Talking about experimental processes, our coffee comes from the Loja region; a high-altitude region which specialises in their own strains of Arabica coffee. It is also interesting to mention that even the Ecuadorians themselves say that coffee from Loja is the best in the country!
Hacienda La Papaya is the farm and estate owned and operated by Juan Peña, who is perhaps Ecuador's most famous emerging specialty-coffee farmer. Juan is a multi generation farmer, but he's relatively new to coffee: A former long-stem-rose producer, he started experimenting with coffee plants in about 2010, after disastrous weather wiped out his flower fields.
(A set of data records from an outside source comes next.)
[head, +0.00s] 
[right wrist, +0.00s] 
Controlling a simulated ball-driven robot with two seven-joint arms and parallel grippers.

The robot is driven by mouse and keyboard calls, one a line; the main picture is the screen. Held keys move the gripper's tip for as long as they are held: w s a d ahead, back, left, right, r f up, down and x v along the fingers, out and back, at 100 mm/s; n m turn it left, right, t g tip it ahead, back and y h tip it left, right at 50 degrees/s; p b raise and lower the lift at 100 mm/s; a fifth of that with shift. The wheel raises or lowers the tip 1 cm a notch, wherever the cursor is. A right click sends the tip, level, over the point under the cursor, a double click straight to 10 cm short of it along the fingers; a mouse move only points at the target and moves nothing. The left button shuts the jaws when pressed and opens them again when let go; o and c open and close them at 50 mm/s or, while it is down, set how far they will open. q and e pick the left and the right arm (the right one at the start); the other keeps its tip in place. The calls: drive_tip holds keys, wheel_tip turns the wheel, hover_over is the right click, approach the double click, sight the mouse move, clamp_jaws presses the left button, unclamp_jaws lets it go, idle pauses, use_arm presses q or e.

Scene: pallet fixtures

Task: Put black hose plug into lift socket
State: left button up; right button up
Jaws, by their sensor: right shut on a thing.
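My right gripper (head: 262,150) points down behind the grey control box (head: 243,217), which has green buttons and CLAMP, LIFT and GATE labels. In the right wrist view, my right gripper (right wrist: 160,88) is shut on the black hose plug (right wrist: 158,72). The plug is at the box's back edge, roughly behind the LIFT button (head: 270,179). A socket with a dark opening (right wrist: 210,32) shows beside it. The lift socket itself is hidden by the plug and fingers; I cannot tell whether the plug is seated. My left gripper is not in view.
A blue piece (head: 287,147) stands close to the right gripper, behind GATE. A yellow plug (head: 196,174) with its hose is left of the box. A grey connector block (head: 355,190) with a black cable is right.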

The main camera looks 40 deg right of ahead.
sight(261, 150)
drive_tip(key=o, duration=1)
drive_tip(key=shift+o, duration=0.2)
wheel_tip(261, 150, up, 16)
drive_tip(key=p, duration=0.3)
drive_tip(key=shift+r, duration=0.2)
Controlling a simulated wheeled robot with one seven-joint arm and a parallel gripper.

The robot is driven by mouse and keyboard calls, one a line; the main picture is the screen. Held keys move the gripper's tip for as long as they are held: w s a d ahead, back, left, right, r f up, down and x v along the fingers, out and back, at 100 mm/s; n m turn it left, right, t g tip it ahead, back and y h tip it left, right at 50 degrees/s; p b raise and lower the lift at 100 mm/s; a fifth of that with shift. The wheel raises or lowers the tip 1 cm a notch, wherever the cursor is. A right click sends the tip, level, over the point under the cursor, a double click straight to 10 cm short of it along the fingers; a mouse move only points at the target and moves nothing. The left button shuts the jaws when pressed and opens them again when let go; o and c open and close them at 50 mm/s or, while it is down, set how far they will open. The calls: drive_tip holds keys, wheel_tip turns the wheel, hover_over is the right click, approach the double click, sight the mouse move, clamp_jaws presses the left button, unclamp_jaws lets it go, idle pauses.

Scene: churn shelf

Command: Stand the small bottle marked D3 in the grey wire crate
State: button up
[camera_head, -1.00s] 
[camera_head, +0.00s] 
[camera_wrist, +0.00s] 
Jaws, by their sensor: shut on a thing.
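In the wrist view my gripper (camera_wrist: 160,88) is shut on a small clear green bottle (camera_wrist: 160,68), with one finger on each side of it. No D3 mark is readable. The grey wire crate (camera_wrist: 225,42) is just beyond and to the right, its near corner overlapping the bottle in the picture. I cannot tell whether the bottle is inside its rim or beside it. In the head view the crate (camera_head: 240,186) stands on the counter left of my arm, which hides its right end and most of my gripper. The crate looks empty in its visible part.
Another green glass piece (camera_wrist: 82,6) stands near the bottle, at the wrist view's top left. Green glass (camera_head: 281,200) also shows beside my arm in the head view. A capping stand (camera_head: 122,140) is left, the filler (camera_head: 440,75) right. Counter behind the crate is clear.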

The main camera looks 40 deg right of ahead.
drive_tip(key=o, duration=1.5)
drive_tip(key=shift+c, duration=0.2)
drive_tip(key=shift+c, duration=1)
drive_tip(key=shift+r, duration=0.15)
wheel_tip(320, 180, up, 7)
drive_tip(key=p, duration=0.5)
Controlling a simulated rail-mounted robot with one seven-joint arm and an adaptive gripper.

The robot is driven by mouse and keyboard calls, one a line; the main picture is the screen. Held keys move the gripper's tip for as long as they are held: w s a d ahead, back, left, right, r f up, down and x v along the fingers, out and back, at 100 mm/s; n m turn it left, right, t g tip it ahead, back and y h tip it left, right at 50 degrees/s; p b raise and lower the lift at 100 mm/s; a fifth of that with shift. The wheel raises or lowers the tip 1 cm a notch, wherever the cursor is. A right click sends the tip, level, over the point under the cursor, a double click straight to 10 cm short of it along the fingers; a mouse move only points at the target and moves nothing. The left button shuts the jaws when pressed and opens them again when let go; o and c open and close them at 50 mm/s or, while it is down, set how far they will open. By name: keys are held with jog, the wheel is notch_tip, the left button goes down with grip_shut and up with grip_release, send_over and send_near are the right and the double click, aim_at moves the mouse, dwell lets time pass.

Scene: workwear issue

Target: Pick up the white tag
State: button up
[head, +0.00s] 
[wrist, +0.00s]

Turning his energy entirely to coffee, he has worked to develop as healthy, hardy, and horticulturally intentional a farm as possible, with a very well-nurtured plant nursery and a "garden of inputs" on the property. (The "inputs garden" is interesting and shows Juan's dedication to science and methodical experimentation. He has coffee trees planted several yards apart and labelled with the nutrients inputs they're given, to track the impact of them on growth and cherry development. Juan grows several varieties on this land and is actively engaged with processing experiments as well.
His farming is meticulous, scientific, curious, and giving. He provides neighbours and farm workers space in his nursery, along with seedlings, so that they can develop plots of their own.
So, we applaud Juan Pena as a producer! He chooses quality and craftsmanship over quantity of exports. We feel, we are remarkably similar in our approach, as you know, we love experimenting, we go for quality, and we value both the science and craftsmanship that coffee needs in all its journey from plant to cup.
This lot is a microlot (Lot 8). If you want to know more about what a microlot coffee is, my blog post ‘ Microlot Coffee – what is it and why should roasters support it’ is a short read away to find out! 😉
So, without further ado…Hacienda La Papaya, Loja, Microlot, Lot 8
Altitude: 2100 masl
Tasting sweet and citric with a smooth mouthfeel. Fruity with toffee, cocos, lemon and cane sugar flavour notes.